OBJECTIVE = Your task is to repeat only the lines from the one with "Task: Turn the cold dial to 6" through the one with "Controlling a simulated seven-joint", exactly as they stand, both ends included.

===== DATA SUPPLIED

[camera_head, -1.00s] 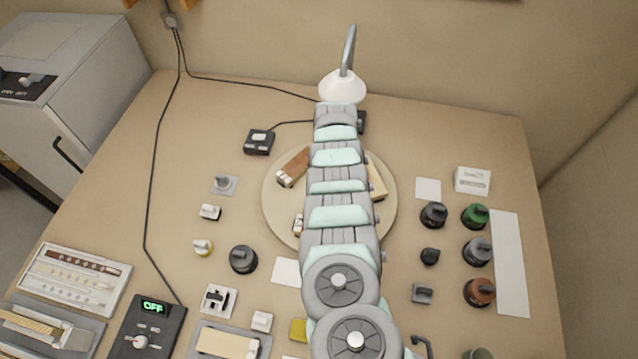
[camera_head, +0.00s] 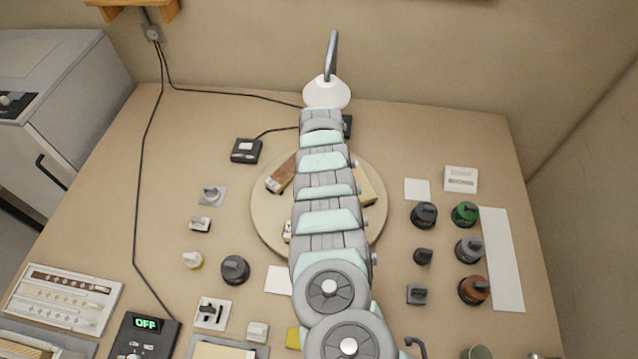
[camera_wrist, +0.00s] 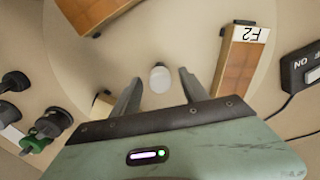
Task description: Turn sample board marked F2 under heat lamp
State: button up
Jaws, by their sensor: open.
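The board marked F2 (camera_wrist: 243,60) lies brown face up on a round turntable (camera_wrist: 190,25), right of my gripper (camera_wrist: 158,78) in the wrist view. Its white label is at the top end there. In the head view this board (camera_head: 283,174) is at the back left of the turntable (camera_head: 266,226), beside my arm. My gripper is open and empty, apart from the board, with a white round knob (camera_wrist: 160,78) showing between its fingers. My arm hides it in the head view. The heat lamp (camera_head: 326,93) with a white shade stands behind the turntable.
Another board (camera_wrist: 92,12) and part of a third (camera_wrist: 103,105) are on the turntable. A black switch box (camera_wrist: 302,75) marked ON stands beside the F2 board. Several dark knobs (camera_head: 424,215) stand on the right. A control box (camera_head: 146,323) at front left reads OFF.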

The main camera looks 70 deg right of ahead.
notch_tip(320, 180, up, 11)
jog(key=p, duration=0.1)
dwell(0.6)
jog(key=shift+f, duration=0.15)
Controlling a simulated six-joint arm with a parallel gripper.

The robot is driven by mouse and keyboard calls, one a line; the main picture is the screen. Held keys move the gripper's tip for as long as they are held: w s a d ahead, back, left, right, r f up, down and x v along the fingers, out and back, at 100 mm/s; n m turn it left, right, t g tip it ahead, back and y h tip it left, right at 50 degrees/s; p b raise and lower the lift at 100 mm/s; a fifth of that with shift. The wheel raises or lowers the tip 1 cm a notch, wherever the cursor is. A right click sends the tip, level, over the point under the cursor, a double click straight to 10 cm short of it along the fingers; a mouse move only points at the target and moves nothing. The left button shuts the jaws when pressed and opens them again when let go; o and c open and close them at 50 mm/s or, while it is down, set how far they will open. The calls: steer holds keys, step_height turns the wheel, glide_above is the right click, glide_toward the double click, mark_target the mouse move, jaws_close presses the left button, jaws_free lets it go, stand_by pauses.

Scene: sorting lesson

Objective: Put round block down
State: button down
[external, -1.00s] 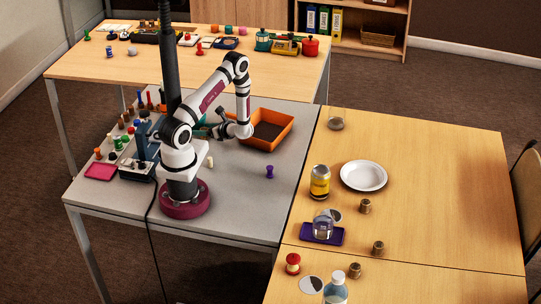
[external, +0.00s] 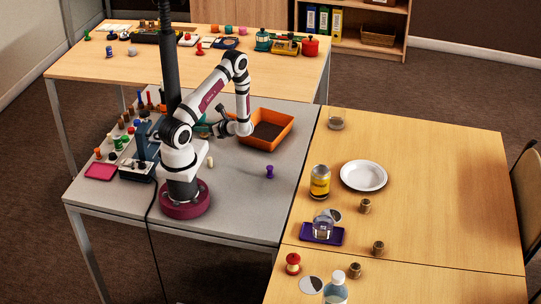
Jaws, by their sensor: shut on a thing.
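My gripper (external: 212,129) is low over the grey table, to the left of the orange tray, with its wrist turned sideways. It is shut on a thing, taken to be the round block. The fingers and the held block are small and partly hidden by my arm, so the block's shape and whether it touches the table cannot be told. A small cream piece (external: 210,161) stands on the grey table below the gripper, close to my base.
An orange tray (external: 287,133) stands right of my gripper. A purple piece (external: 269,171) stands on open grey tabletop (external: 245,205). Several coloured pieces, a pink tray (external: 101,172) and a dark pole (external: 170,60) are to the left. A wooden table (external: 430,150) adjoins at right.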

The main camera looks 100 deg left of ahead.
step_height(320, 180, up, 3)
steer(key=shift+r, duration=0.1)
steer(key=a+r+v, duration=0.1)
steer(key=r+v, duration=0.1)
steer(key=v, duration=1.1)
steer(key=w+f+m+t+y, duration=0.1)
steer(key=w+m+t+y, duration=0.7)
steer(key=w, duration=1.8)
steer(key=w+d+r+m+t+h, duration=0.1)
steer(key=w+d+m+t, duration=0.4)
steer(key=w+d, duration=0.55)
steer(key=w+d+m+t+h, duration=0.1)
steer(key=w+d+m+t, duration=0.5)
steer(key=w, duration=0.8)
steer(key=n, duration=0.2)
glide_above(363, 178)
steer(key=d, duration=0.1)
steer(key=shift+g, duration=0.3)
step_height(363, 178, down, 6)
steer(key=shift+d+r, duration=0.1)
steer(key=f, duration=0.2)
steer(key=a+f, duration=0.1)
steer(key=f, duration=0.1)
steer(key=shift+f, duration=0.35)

==========
===== DATA SUPPLIED

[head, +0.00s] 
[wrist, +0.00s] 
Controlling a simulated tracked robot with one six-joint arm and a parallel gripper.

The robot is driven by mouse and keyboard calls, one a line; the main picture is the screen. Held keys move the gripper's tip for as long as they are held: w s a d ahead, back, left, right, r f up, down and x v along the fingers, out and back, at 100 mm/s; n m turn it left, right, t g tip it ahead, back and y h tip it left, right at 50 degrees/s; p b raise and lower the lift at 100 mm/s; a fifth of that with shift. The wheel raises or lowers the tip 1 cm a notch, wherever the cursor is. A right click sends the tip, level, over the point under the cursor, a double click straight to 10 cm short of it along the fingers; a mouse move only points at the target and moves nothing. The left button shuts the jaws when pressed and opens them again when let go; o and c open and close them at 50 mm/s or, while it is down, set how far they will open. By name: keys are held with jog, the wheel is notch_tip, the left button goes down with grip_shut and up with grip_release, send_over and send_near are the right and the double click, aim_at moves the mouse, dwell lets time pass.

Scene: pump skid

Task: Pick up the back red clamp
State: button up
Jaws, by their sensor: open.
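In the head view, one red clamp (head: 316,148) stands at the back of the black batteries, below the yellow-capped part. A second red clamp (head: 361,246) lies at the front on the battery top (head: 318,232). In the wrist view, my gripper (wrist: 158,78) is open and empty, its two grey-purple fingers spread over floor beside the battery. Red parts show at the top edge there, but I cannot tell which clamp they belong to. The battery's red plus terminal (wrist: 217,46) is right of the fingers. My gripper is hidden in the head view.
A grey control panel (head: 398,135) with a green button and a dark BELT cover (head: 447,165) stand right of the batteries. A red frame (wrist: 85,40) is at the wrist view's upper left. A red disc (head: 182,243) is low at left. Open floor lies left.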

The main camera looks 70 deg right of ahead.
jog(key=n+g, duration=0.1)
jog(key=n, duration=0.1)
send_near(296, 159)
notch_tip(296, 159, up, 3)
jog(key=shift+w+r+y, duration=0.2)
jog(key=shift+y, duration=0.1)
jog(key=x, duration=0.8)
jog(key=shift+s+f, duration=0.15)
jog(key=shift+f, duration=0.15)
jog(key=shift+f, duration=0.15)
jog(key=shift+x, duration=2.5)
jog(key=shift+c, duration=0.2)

==========
===== DATA SUPPLIED

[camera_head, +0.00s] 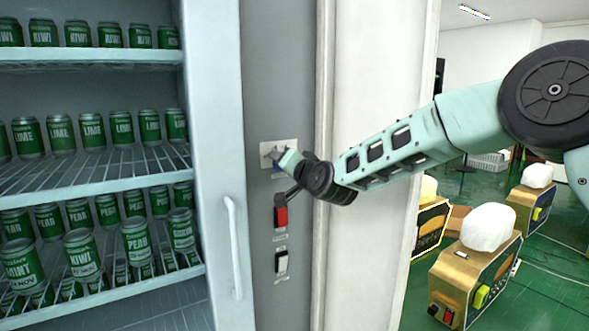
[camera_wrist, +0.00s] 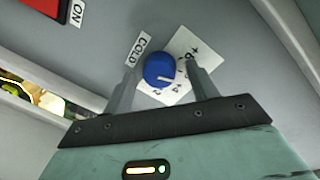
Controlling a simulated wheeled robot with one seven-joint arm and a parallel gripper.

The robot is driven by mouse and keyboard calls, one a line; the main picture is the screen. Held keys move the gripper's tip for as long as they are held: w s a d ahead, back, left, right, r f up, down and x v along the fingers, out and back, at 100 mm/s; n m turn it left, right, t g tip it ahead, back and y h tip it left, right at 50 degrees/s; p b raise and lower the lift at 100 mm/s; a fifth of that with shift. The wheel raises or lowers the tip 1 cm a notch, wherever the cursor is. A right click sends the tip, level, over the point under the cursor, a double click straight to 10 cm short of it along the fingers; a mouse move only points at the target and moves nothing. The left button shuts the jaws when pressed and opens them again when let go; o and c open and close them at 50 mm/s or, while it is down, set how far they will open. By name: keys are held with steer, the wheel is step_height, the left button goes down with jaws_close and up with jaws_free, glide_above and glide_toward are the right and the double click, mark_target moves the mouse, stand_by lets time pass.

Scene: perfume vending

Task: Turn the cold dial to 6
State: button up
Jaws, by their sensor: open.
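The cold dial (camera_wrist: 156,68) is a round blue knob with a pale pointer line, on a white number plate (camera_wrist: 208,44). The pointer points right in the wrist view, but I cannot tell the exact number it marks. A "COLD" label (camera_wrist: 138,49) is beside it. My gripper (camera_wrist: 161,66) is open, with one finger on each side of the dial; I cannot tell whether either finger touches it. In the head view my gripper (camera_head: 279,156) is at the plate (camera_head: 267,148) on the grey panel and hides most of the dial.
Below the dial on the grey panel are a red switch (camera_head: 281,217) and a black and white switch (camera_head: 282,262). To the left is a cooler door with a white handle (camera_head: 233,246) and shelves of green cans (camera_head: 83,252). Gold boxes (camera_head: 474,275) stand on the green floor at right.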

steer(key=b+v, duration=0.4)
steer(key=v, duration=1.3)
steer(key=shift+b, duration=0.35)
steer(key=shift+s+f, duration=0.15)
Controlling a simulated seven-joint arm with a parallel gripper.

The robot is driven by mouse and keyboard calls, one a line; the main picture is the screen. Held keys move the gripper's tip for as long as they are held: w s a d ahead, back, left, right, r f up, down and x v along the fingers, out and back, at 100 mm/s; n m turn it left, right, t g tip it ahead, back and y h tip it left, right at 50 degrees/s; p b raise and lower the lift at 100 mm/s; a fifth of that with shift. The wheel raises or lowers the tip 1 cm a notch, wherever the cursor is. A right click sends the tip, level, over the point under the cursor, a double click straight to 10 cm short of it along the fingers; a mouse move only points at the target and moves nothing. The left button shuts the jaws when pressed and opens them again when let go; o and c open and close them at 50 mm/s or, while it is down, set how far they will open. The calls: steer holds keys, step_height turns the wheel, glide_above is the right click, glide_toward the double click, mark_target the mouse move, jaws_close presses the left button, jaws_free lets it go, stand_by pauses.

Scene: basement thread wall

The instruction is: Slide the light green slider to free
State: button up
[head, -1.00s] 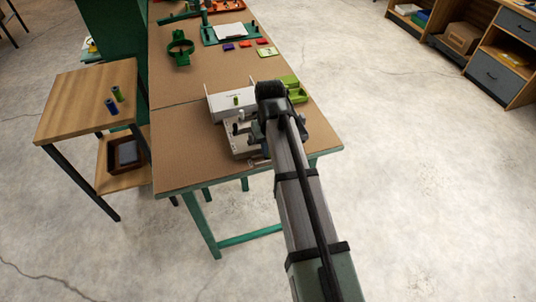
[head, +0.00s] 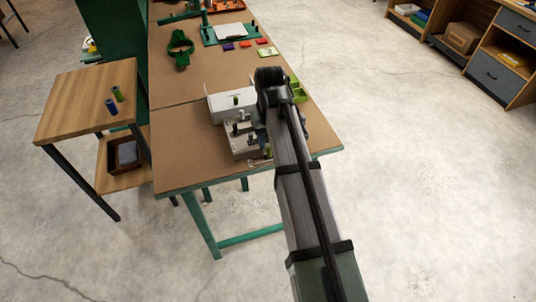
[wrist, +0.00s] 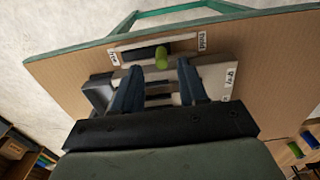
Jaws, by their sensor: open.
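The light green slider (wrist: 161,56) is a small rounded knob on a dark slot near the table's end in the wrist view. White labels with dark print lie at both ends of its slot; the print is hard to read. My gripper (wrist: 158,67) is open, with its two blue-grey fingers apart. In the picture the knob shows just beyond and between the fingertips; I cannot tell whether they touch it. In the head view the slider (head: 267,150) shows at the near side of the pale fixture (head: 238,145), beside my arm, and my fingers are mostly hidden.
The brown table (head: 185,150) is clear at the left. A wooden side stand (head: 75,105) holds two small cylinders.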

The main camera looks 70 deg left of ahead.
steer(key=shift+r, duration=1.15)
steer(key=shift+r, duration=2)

==========

RESPONSE BELOW =
Task: Turn the cold dial to 6
State: button up
Jaws, by their sensor: open.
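The cold dial (camera_wrist: 156,68) is a round blue knob with a pale pointer line, on a white number plate (camera_wrist: 208,44). The pointer points right in the wrist view, but I cannot tell the exact number it marks. A "COLD" label (camera_wrist: 138,49) is beside it. My gripper (camera_wrist: 161,66) is open, with one finger on each side of the dial; I cannot tell whether either finger touches it. In the head view my gripper (camera_head: 279,156) is at the plate (camera_head: 267,148) on the grey panel and hides most of the dial.
Below the dial on the grey panel are a red switch (camera_head: 281,217) and a black and white switch (camera_head: 282,262). To the left is a cooler door with a white handle (camera_head: 233,246) and shelves of green cans (camera_head: 83,252). Gold boxes (camera_head: 474,275) stand on the green floor at right.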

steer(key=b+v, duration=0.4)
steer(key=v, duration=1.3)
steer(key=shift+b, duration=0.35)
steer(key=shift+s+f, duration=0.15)
Controlling a simulated seven-joint arm with a parallel gripper.

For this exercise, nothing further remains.